### PROVIDED RECORDS

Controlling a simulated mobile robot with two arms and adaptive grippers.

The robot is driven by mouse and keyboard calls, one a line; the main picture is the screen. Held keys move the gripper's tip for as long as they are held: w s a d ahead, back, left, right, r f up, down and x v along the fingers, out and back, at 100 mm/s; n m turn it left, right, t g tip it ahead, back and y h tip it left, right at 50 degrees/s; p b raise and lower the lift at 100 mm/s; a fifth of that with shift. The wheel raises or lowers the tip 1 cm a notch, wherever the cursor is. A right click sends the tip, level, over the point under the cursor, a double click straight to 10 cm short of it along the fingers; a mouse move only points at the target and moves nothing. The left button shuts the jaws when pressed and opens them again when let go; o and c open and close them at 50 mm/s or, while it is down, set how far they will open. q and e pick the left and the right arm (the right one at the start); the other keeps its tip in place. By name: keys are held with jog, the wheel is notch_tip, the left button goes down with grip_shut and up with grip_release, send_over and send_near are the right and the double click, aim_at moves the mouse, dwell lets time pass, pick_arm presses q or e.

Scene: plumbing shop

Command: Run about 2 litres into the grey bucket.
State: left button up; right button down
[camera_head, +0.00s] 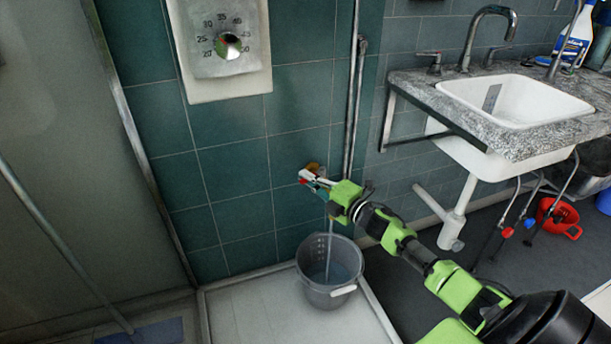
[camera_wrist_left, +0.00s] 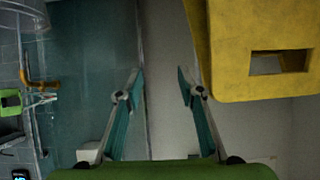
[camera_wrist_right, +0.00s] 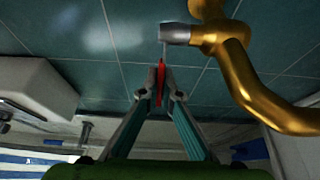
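The grey bucket (camera_head: 312,289) stands upright on the pale shower tray against the green tiles. A thin pale stream runs down into it from beneath my right gripper; bluish-grey shows inside, but I cannot read the level. The brass tap (camera_wrist_right: 245,80) fills the upper right of the right wrist view, with a silver-grey end piece. My right gripper (camera_wrist_right: 161,88) is shut on the tap's red handle (camera_wrist_right: 160,80). In the head view the right gripper (camera_head: 316,181) is at the wall above the bucket and partly hides the tap. My left gripper (camera_wrist_left: 158,73) is open and empty.
A dial panel (camera_head: 200,85) hangs on the wall above the tap. A white sink (camera_head: 515,100) in a stone counter stands at the right, with a red bucket (camera_head: 556,222) below. A yellow object (camera_wrist_left: 235,75) is close beside my left gripper.

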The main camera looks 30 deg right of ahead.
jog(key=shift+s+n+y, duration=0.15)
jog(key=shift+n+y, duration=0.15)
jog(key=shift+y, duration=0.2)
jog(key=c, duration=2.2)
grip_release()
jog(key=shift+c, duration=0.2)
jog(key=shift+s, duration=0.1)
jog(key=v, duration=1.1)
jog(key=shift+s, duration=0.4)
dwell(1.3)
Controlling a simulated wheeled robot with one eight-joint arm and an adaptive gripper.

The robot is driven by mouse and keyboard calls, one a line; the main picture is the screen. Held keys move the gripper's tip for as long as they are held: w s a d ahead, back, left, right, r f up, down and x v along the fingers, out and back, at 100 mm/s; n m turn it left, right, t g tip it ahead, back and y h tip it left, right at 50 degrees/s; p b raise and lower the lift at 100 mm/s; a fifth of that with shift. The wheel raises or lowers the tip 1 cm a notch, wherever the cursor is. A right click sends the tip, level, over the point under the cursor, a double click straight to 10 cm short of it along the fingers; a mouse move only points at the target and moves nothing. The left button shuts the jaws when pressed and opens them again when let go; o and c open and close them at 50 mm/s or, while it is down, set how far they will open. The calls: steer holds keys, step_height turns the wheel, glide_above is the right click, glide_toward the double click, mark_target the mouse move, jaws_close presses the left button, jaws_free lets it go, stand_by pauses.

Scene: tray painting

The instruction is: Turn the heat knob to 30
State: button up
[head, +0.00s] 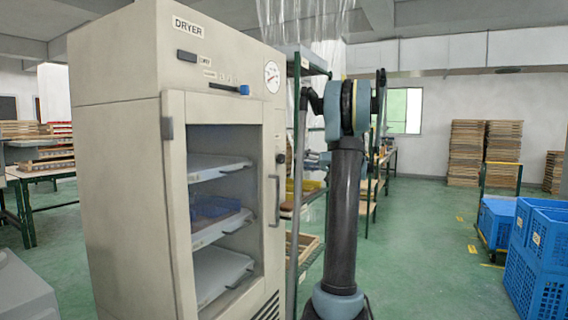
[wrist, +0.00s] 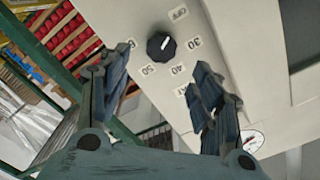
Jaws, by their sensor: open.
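The heat knob (wrist: 160,46) is round and black on the dryer's pale panel in the wrist view. Labels OFF, 30, 40, 50 and 60 stand around it. A small pale mark shows on its upper right part, between the OFF and 30 sides; its exact setting is hard to tell. A dark round part that looks like this knob also shows in the head view (head: 280,158), on the right of the dryer (head: 120,150). My gripper (wrist: 160,88) is open and empty, its fingers apart below the knob in the picture, not touching it. In the head view my gripper (head: 314,160) is small and partly hidden.
The dryer's door with its handle (head: 275,200) is left of my arm. A round gauge (wrist: 250,141) sits on the panel, near my right finger. A shelf rack (head: 305,65) stands behind. Blue crates (head: 540,250) are at the right; the floor between is clear.

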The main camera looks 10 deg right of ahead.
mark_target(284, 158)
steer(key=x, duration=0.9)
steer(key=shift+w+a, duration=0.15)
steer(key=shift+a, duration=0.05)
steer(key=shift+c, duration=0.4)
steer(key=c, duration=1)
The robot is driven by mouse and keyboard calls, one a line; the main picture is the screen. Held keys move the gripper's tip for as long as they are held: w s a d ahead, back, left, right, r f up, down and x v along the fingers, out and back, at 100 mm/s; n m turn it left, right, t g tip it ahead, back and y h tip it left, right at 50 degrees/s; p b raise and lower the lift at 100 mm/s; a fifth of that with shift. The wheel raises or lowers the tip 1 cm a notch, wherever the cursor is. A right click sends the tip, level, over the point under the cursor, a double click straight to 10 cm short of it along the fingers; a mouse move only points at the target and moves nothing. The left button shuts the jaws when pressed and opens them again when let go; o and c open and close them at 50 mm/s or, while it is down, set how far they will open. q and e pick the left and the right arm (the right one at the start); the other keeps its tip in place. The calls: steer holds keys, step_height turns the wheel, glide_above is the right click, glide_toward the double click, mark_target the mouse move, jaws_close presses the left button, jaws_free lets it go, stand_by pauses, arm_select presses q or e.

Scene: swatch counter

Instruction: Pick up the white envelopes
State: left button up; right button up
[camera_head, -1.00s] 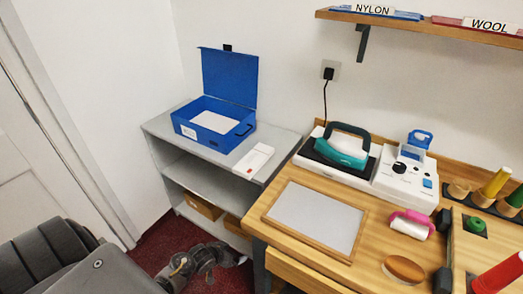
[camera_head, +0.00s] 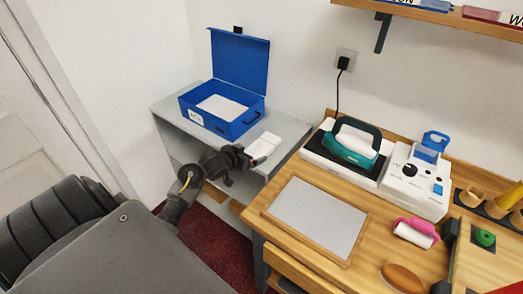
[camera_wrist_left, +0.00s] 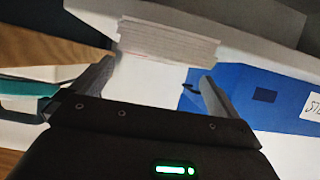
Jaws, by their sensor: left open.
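A small stack of white envelopes (camera_head: 266,144) lies on the grey shelf's top, right of the blue box. In the left wrist view the stack (camera_wrist_left: 168,43) shows its layered edges, just beyond my fingertips. My left gripper (camera_head: 246,158) is at the shelf's front edge, close to the near end of the stack and partly covering it. In the left wrist view the left gripper (camera_wrist_left: 157,72) is open, with nothing between its fingers. I cannot tell whether the fingers touch the stack. My right gripper is not in view.
The open blue box (camera_head: 250,117) holds white paper (camera_head: 222,108) and stands behind the envelopes on the grey shelf unit (camera_head: 290,128).

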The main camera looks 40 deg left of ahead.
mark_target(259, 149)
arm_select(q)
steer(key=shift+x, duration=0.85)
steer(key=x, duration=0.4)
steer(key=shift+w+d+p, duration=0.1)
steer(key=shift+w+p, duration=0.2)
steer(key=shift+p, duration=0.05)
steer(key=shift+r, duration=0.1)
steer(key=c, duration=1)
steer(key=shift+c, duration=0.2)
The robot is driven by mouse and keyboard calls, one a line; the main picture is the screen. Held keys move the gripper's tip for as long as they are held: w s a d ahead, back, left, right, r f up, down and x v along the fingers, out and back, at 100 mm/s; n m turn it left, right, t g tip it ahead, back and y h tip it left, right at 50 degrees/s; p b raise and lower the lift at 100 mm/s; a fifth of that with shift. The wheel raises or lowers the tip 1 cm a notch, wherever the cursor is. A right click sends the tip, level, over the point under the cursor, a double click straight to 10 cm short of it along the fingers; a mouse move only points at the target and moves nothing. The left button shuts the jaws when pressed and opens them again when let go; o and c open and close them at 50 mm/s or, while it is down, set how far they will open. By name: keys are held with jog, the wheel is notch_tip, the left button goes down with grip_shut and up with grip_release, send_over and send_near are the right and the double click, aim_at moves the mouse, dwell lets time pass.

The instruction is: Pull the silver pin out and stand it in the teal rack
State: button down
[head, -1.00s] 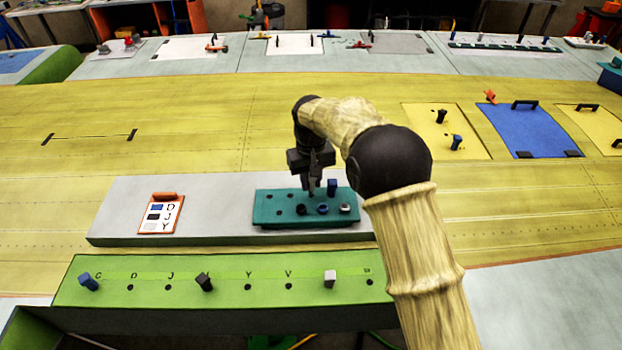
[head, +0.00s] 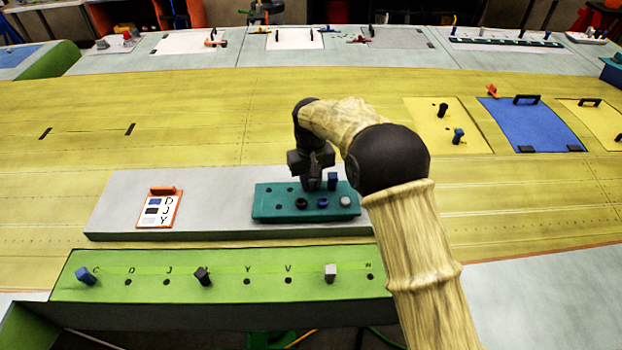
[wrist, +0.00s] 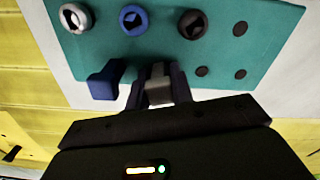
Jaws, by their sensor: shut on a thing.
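My gripper (head: 312,187) is shut on a light grey, silver-looking pin (wrist: 158,90) over the back row of the teal rack (head: 263,214). In the wrist view the pin's square head shows between the fingers. Its lower end is hidden, so I cannot tell whether it is in a hole. A blue pin (head: 332,181) stands in the rack just right of the gripper; in the wrist view it is left of the fingers (wrist: 104,84). The rack's front row has a black collar (head: 301,204), a blue collar (head: 323,203) and a silver collar (head: 345,201).
The green strip (head: 215,262) in front holds a blue pin (head: 86,275), a black pin (head: 203,276) and a light grey pin (head: 331,273).

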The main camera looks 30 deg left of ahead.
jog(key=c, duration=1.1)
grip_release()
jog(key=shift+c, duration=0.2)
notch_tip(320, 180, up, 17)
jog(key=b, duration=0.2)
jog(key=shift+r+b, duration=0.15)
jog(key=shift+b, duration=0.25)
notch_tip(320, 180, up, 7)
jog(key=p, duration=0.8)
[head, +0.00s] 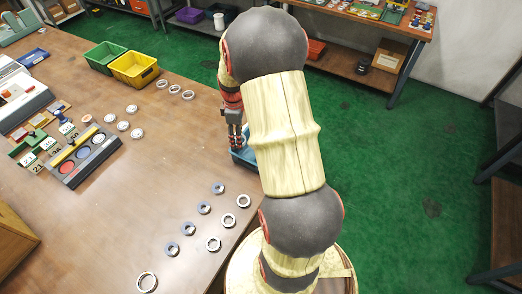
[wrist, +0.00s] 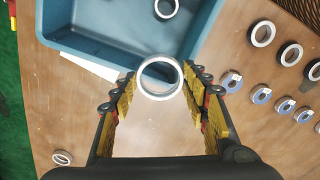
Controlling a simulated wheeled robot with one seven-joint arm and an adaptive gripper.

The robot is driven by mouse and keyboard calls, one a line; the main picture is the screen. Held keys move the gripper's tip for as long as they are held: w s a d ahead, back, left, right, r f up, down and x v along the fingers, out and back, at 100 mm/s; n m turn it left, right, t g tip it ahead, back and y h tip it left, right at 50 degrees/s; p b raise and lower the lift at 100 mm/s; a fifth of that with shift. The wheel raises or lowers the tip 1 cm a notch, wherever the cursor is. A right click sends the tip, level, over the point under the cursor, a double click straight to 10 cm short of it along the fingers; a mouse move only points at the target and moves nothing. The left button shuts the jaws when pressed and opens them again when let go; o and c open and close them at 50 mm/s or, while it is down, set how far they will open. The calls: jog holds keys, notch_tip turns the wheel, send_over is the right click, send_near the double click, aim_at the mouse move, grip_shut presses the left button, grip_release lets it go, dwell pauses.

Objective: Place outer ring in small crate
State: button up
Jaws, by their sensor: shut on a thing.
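My gripper (wrist: 160,84) is shut on a silver outer ring (wrist: 160,97), held between its fingertips. The ring is at the near rim of the blue crate (wrist: 85,45) in the wrist view and overlaps that rim; I cannot tell how high above it. Another silver ring (wrist: 166,17) lies inside the crate. In the head view my gripper (head: 235,135) points down over the blue crate (head: 242,159), which is partly hidden by my arm. The held ring cannot be made out there.
Several rings (head: 243,200) lie in rows on the wooden table (head: 130,195) near its front right. More rings (head: 188,95) lie farther back. A yellow bin (head: 134,68) and a green bin (head: 104,57) stand at the far edge. A tray with coloured discs (head: 85,158) sits left.

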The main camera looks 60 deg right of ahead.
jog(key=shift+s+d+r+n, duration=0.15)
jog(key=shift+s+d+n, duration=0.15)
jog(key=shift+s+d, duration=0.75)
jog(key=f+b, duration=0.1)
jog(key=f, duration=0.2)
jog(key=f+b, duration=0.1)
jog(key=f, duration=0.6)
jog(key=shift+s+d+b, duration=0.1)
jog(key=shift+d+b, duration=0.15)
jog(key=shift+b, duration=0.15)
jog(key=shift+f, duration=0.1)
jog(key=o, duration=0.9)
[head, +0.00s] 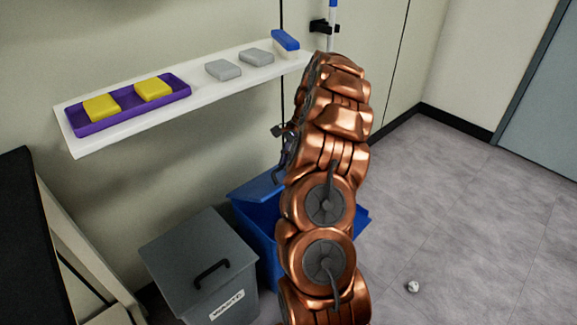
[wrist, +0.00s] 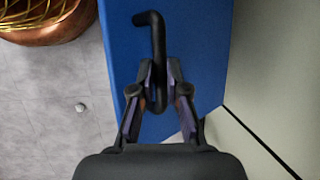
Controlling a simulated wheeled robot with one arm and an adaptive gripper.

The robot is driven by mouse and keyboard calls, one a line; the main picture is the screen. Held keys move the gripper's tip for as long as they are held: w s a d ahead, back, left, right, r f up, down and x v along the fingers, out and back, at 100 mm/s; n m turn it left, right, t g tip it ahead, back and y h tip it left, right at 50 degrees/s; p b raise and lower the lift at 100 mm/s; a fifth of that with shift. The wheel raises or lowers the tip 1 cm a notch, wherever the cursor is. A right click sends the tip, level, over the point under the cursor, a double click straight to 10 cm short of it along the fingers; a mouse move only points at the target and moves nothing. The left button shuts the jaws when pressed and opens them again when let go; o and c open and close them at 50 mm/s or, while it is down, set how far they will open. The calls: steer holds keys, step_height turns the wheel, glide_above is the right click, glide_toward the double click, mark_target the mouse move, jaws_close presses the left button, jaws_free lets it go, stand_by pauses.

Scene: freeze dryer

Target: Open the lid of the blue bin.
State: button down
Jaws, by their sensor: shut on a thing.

### WHAT NEEDS TO BE DONE
Copy word for word only the lines above from the one with "The main camera looks 30 deg left of ahead." through the one with "Controlling a simulated wheeled robot with one seven-joint". Leave pictures out.

### WORKED ANSWER
The main camera looks 30 deg left of ahead.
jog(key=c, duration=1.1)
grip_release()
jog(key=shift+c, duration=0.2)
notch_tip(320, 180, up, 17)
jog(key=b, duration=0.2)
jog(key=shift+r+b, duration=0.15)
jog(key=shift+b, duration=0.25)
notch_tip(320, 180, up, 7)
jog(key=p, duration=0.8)
[head, +0.00s] 
[wrist, +0.00s] 
Controlling a simulated wheeled robot with one seven-joint arm and an adaptive gripper.

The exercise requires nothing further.